Start

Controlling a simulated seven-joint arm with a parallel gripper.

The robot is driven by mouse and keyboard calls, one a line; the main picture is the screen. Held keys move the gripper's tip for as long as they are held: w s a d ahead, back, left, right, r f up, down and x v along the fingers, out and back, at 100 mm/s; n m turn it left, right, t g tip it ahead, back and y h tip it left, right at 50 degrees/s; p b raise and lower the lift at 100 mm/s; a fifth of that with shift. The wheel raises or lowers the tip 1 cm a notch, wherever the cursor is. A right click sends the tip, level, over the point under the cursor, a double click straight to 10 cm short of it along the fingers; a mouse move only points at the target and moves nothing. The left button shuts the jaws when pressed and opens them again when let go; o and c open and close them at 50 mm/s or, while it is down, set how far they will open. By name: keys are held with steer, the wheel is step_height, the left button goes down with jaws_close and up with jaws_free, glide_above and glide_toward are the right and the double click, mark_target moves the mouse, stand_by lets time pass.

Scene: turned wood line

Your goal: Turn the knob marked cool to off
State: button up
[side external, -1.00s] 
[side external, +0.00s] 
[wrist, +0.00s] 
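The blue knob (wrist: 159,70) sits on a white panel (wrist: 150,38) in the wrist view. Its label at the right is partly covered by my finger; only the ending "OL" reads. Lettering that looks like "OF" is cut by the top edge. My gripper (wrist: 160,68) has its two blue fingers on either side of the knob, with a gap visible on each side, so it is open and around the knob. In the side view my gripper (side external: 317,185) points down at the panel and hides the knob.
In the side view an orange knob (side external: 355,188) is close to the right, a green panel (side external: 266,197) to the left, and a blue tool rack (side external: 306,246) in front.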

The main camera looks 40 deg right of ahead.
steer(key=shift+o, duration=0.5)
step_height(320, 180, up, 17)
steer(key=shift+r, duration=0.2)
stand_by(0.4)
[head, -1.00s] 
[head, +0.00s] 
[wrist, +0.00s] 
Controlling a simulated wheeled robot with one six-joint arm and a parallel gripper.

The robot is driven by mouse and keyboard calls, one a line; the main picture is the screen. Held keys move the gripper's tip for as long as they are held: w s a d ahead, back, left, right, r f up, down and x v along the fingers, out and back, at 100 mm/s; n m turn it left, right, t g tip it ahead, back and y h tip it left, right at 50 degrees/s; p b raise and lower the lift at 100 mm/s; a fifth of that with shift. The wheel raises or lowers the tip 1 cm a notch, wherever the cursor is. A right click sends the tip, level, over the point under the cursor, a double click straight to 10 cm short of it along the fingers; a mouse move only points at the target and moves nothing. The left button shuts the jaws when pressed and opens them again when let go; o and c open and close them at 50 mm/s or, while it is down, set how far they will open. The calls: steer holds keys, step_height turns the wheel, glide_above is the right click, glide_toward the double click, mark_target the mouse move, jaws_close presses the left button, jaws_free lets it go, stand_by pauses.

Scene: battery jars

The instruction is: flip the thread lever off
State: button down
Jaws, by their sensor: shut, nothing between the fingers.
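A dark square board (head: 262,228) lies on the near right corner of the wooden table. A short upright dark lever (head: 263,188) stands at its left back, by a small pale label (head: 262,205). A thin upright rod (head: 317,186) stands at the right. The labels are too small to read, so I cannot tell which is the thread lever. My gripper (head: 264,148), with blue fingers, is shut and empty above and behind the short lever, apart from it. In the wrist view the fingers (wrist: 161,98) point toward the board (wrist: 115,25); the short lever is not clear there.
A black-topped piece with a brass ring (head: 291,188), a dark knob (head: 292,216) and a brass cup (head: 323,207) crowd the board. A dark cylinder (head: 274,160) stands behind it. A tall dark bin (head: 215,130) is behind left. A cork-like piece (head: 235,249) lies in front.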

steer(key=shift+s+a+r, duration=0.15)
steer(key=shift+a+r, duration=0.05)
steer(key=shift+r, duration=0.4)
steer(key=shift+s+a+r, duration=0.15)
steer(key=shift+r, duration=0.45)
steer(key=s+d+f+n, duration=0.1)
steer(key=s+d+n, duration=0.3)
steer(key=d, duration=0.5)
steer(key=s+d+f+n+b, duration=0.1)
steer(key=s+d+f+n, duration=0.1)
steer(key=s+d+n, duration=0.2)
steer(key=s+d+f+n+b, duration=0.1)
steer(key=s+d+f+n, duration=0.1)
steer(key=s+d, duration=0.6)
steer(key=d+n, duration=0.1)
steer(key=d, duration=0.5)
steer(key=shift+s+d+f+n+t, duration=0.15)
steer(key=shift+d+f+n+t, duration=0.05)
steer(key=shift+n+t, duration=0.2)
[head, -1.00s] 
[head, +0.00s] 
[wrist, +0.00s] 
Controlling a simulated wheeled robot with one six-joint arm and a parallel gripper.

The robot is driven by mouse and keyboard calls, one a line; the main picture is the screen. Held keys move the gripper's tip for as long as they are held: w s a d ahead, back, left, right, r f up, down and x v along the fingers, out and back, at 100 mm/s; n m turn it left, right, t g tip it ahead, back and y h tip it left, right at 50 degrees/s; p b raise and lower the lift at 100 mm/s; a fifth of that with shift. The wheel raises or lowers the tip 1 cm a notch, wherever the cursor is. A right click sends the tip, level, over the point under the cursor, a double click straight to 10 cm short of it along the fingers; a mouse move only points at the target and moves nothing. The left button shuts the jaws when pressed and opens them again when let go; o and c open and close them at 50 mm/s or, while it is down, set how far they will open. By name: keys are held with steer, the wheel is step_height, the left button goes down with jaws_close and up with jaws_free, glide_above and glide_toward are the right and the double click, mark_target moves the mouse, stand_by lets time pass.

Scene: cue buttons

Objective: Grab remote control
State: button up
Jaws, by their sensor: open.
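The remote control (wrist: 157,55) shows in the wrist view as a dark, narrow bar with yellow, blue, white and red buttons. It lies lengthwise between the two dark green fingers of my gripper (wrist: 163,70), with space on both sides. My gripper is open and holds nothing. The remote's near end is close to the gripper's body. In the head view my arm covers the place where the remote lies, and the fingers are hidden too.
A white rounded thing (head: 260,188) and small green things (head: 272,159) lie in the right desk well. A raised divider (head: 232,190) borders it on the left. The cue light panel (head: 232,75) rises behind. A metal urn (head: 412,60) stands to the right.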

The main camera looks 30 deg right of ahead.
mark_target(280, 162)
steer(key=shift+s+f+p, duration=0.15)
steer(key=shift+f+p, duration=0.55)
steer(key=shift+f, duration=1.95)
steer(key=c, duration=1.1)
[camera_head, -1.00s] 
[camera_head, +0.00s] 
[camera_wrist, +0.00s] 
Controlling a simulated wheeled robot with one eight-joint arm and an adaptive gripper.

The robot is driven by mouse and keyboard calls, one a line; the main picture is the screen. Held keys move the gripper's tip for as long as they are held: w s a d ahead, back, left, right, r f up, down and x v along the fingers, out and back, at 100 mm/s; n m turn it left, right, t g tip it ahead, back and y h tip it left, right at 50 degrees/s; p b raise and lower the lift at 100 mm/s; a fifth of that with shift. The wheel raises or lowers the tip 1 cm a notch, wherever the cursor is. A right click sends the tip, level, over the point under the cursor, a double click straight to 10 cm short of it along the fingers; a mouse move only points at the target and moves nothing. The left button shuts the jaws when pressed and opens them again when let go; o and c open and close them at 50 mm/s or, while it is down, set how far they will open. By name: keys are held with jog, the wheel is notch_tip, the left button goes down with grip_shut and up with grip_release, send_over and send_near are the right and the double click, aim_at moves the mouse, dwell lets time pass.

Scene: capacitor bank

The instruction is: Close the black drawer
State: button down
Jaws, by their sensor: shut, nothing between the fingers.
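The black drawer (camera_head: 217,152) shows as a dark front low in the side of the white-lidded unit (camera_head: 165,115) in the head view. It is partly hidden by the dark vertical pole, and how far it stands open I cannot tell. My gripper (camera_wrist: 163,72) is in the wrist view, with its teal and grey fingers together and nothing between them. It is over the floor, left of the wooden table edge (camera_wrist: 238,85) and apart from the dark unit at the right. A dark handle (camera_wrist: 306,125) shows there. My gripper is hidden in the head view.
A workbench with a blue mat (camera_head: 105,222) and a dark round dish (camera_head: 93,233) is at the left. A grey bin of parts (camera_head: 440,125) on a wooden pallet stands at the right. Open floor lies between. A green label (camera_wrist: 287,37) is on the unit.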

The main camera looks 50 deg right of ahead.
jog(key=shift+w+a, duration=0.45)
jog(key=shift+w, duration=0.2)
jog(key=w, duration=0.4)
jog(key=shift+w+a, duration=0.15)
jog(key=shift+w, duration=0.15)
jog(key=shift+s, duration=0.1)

End

→ **TASK STATEMENT**:
Give the count of lines containing "simulated", with no added text.

→ **COMPLETED EXERCISE**:
4